EXERCISE: Each line that holds the word "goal" should be returned.

RECORDS:

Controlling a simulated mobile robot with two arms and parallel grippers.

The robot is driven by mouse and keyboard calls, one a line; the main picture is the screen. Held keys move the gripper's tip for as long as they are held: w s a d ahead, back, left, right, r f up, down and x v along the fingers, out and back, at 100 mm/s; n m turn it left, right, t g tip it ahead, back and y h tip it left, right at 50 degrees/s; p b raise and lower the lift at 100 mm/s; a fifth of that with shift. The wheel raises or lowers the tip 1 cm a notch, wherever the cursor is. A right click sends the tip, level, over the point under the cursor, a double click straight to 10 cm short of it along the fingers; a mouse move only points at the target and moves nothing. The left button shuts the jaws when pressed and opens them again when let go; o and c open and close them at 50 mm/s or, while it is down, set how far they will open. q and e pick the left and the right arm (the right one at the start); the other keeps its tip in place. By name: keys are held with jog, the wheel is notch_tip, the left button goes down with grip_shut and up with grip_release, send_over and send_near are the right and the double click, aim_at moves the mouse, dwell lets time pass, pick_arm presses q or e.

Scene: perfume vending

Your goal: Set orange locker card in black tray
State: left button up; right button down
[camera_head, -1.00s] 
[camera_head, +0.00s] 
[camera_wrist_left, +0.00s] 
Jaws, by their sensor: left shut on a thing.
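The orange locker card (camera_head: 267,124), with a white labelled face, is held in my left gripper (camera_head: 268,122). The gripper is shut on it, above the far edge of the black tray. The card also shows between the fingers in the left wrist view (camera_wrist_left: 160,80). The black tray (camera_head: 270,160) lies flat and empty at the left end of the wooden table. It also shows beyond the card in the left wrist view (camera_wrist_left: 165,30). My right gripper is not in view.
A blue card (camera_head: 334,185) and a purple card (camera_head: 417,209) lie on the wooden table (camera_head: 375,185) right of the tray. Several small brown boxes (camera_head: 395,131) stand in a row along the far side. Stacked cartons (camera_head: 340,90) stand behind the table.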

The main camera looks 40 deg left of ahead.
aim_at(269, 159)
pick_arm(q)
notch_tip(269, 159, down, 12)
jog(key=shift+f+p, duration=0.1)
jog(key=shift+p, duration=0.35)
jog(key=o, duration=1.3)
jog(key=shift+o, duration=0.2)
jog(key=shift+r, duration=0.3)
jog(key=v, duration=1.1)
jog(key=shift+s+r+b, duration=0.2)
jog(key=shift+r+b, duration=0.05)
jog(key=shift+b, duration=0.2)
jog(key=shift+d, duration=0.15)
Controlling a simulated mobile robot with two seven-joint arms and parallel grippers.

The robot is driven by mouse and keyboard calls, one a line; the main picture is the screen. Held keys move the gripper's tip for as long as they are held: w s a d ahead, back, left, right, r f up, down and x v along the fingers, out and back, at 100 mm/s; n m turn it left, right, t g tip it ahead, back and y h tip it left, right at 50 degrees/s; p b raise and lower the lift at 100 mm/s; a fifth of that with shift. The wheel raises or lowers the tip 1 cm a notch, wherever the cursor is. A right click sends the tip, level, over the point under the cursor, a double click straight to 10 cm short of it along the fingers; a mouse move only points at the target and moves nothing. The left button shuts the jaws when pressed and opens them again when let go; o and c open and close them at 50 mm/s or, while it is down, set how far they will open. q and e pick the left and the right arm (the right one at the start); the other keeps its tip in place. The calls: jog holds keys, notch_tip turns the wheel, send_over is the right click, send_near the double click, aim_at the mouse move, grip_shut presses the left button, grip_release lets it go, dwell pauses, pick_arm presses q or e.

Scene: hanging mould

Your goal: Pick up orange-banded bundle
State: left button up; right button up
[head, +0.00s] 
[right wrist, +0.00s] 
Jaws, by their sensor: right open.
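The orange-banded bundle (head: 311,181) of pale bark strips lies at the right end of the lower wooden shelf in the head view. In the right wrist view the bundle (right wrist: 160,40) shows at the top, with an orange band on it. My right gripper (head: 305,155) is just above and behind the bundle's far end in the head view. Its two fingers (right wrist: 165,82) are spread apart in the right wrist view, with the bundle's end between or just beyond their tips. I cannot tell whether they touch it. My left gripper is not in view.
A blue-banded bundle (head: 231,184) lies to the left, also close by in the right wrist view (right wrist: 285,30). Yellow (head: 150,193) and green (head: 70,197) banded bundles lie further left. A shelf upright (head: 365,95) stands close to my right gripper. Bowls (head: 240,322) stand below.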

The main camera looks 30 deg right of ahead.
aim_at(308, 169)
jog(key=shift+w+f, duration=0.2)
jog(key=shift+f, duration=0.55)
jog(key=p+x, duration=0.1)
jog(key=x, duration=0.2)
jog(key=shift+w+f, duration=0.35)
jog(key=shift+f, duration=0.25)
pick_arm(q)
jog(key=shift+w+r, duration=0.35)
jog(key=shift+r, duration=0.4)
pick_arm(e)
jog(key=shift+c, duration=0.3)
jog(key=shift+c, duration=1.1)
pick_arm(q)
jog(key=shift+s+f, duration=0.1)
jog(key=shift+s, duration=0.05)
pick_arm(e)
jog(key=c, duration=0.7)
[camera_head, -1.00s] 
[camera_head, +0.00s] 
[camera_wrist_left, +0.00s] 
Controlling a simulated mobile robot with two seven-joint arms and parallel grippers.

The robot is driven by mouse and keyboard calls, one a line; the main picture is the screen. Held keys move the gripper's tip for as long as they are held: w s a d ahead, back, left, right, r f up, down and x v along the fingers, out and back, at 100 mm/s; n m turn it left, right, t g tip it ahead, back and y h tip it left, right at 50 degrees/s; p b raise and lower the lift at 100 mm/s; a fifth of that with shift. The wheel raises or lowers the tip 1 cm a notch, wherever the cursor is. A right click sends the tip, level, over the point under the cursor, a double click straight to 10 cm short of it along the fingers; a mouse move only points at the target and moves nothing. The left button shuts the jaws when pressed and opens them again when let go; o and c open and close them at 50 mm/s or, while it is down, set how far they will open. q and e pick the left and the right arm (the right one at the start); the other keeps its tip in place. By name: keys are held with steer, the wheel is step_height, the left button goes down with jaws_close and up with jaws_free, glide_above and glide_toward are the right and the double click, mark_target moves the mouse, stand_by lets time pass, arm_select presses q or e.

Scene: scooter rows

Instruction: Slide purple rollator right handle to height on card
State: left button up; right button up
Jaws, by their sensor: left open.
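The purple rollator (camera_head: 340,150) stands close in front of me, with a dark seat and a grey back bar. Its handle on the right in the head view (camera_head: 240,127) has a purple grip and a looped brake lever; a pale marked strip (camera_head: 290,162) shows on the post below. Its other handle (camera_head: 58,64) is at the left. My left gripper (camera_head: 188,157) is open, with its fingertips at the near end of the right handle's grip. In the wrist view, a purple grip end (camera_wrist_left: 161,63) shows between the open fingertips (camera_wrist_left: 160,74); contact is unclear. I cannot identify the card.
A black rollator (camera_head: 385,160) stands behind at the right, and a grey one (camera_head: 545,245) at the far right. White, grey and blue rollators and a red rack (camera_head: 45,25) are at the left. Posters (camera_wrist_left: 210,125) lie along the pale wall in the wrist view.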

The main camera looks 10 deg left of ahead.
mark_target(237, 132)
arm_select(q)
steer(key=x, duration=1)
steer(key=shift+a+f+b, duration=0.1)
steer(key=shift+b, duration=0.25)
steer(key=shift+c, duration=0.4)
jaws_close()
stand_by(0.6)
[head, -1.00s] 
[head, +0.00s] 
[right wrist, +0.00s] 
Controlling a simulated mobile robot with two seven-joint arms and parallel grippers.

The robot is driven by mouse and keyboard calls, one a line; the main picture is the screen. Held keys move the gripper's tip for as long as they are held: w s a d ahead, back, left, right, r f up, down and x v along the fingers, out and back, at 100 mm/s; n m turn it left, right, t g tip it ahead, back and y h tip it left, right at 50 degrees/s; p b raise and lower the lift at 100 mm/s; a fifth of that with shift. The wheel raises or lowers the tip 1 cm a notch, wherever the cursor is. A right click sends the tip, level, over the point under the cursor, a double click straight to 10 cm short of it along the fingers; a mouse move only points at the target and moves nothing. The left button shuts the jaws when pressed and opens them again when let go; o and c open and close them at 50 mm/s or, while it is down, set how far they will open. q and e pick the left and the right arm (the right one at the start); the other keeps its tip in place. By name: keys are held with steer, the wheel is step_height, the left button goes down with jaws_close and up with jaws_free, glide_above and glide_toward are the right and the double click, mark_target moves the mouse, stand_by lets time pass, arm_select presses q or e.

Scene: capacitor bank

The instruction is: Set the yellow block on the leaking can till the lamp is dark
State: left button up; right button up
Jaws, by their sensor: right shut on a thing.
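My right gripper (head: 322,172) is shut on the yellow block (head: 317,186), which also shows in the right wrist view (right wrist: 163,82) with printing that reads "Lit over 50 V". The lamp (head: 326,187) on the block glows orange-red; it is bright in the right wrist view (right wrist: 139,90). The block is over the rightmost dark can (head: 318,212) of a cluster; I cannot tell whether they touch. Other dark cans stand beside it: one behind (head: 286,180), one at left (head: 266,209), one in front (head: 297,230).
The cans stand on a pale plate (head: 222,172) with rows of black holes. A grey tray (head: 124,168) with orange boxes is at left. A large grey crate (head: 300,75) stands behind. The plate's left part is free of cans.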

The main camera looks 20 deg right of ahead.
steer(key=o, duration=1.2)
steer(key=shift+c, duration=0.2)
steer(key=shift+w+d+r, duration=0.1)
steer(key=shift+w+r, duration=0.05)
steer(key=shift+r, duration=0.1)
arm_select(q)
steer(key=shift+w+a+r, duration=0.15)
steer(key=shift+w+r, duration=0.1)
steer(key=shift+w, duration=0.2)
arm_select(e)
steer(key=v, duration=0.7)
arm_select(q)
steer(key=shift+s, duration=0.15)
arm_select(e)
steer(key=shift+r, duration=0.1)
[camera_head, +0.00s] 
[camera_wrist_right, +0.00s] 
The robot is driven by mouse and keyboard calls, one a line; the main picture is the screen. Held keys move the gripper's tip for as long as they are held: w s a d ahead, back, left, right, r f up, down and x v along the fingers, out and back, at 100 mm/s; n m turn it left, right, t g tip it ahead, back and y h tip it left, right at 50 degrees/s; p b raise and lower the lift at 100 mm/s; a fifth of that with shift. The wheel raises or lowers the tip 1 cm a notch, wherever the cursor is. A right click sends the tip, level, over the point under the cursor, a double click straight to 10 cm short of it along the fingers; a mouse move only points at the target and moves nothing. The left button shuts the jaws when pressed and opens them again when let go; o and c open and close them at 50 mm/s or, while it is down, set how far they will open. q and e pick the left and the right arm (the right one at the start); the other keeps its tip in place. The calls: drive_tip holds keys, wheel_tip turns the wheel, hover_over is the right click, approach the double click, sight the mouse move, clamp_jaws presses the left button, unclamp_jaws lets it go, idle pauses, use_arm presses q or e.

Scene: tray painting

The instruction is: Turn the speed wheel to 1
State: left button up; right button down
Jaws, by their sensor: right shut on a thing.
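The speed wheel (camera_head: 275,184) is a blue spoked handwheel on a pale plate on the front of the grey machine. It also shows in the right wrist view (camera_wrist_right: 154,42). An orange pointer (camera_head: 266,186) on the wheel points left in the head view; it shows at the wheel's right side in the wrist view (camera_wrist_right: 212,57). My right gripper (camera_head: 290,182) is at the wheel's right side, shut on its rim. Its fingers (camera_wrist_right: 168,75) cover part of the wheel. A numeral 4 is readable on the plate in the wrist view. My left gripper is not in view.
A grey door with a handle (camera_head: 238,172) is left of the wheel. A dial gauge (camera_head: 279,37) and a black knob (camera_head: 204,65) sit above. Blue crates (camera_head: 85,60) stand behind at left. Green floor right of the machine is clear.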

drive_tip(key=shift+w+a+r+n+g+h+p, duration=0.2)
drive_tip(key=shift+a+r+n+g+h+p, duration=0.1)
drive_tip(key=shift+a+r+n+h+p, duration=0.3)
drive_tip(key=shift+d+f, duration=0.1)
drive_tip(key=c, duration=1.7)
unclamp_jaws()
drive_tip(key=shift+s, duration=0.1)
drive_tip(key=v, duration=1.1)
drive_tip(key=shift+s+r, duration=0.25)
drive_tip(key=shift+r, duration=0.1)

ANSWER TO THIS EXERCISE:
Your goal: Set orange locker card in black tray
Your goal: Pick up orange-banded bundle

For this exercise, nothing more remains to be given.